[Entries taken from a collection]
—————

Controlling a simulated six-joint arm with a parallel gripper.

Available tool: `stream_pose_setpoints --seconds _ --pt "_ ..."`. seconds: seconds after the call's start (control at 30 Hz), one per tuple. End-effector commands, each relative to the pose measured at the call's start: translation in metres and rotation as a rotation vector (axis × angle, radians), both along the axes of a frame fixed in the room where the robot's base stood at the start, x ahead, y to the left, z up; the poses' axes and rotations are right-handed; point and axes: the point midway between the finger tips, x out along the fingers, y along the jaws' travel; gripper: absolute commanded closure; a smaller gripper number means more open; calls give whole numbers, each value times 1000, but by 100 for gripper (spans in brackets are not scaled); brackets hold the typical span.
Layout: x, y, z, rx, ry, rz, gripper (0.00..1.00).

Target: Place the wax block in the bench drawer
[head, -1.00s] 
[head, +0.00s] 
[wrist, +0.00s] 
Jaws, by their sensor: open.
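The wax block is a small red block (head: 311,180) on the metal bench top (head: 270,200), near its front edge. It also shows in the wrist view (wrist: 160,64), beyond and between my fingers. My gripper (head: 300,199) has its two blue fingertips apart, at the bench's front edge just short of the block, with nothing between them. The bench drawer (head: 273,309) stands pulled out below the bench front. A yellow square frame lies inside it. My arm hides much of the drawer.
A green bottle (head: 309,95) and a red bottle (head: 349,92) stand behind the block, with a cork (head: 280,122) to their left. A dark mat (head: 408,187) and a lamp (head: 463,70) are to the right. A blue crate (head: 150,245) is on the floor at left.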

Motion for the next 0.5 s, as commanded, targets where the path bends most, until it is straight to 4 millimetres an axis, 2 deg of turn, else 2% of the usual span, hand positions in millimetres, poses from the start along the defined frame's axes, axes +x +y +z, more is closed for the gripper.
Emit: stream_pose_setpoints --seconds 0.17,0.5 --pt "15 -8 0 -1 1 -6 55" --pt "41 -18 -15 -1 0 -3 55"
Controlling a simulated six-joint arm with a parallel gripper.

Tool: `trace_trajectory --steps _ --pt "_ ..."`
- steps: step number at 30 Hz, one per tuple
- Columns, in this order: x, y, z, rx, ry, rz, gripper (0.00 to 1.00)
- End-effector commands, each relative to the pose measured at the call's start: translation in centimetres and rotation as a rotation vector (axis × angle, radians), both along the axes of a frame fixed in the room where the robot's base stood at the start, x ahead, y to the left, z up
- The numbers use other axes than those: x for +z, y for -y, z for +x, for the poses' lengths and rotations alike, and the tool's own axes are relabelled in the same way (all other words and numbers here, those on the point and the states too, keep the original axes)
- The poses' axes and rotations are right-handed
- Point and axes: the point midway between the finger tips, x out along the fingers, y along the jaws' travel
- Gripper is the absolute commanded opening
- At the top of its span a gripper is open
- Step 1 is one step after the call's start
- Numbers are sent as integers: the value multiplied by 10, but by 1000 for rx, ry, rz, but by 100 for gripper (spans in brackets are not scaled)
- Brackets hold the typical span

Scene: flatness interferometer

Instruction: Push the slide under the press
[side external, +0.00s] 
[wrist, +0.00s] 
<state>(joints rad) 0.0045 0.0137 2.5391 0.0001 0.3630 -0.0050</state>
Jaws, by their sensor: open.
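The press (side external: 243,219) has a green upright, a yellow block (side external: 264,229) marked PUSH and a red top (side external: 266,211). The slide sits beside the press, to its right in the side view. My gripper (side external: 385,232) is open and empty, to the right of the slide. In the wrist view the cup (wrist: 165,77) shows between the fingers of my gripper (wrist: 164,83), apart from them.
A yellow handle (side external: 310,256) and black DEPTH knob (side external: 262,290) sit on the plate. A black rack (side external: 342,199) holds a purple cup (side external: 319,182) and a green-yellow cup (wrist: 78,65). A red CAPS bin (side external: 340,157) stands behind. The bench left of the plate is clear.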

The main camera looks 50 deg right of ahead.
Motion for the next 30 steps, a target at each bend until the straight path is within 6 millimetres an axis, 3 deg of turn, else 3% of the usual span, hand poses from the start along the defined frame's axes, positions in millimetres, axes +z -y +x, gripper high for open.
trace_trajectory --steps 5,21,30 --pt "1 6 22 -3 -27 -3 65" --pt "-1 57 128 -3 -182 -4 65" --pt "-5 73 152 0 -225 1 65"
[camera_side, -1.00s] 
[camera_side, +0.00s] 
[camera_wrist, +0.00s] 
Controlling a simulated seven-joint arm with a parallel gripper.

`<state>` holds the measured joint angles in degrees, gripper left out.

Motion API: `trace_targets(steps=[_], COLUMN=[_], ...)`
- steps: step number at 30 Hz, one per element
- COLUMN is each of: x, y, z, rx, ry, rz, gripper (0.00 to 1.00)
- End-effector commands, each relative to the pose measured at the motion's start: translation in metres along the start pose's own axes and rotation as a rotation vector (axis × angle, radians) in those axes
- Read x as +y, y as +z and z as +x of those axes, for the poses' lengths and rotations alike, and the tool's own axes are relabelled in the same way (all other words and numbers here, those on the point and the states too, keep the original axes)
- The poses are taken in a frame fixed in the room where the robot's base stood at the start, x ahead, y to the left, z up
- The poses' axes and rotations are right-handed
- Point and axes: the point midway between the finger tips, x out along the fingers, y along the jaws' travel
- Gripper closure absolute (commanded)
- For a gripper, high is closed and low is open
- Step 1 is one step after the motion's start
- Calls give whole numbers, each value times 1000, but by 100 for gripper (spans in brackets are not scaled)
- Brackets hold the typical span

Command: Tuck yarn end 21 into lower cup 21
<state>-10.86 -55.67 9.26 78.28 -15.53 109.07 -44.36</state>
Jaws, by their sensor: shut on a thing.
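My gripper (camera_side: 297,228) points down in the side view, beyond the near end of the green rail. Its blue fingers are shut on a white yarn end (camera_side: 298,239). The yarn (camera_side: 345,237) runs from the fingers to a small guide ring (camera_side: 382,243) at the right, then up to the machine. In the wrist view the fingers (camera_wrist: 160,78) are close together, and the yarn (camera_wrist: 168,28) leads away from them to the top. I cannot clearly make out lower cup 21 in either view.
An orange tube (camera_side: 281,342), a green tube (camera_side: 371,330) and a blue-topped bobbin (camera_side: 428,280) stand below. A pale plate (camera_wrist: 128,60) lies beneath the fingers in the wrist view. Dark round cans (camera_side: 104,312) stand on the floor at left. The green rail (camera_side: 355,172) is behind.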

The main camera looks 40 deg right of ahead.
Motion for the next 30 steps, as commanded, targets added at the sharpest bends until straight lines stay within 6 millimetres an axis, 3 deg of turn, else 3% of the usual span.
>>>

—————

- WRITTEN PROBLEM
Look through the lines above and collect those with the word "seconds".

- ANSWER IN FULL
Available tool: `stream_pose_setpoints --seconds _ --pt "_ ..."`. seconds: seconds after the call's start (control at 30 Hz), one per tuple. End-effector commands, each relative to the pose measured at the call's start: translation in metres and rotation as a rotation vector (axis × angle, radians), both along the axes of a frame fixed in the room where the robot's base stood at the start, x ahead, y to the left, z up; the poses' axes and rotations are right-handed; point and axes: the point midway between the finger tips, x out along the fingers, y along the jaws' travel; gripper: absolute commanded closure; a smaller gripper number means more open; calls give whole numbers, each value times 1000, but by 100 for gripper (spans in brackets are not scaled); brackets hold the typical span.
Emit: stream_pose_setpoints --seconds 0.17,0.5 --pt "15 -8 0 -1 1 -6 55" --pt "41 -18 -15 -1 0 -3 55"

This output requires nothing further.